There was always more than enough to eat. I am not talking about just "everyone gets a plate" kind of enough. I mean "come back for seconds, thirds, and still have meat left over" kind of enough. The food did not run out. It never did. It was like the pot of stew had a covenant with abundance, and the jollof rice had no respect for portion control.
Cousins would wipe their plates clean, belch, pretend to be full, then sneak back into the kitchen hoping there was still moimoi wrapped in leaf or another batch of Amala and Efo. And Grandma, ah, sweet Grandma, she always knew.
“Ẹ fẹ̀ padà jẹun lẹ́ẹ̀kan síi? Go and take. There is more.”
Even when you thought you were full, someone would yell:
“They just brought fried plantain to the sitting room!”
And just like that, you’d be up and running, barefoot, plate in hand.
We were spoilt for choice. And let us not forget the snacks. There was always a room filled with chin-chin, puff-puff, cabin biscuits, kuli-kuli, sweets and lots more. We always had more than enough to eat and pack home too.
And Now?
Now, years later, we are older. Some of us have moved. Some of us have children of our own.
Grandpa is gone. And the house, though still standing, holds its breath differently. He passed away in May 2013. I still remember how my mum cried deeply, painfully. She adored her father. She still does. And she never stopped telling us stories about him, stories laced with love, admiration, and longing.
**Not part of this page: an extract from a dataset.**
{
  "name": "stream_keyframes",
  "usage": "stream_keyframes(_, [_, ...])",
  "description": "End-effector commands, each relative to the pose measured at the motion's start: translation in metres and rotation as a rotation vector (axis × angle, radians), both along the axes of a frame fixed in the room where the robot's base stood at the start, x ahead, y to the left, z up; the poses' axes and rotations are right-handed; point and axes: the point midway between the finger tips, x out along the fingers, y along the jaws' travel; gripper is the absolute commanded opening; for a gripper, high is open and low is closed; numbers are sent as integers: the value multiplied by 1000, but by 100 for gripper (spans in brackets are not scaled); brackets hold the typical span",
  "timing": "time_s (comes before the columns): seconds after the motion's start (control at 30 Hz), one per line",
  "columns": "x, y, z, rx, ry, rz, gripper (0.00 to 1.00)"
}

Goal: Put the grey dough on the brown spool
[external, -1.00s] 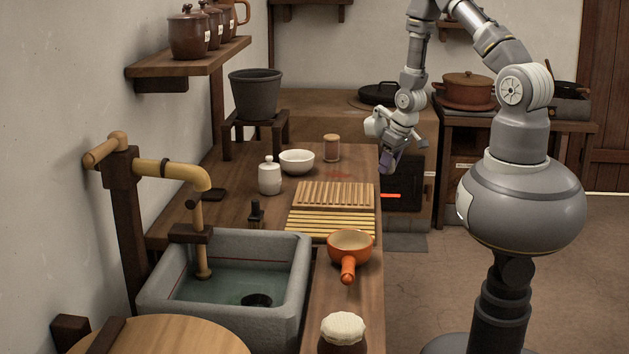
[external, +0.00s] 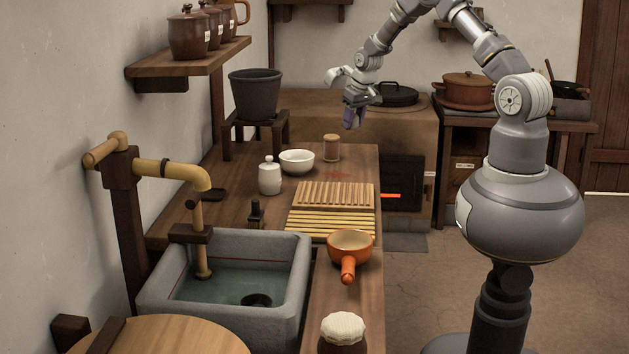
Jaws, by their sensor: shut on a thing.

Yet the memories… they have refused to fade. Instead, they shimmer bold and bright like the sequins on the aso ebi we wore with pride. They remind me that home is not always a location. Sometimes, it is a sound, a scent, a feeling stitched into time.
And every Ileya, no matter where I find myself, I close my eyes and return to that car ride from Ibadan, to the cold AC, the bread and tea, Grandma’s laughter, the feast, the joy. I tease my mum, “If your dad were still here, we would be in Iwo now.” She smiles, soft and sad, and whispers, “Baba mi.”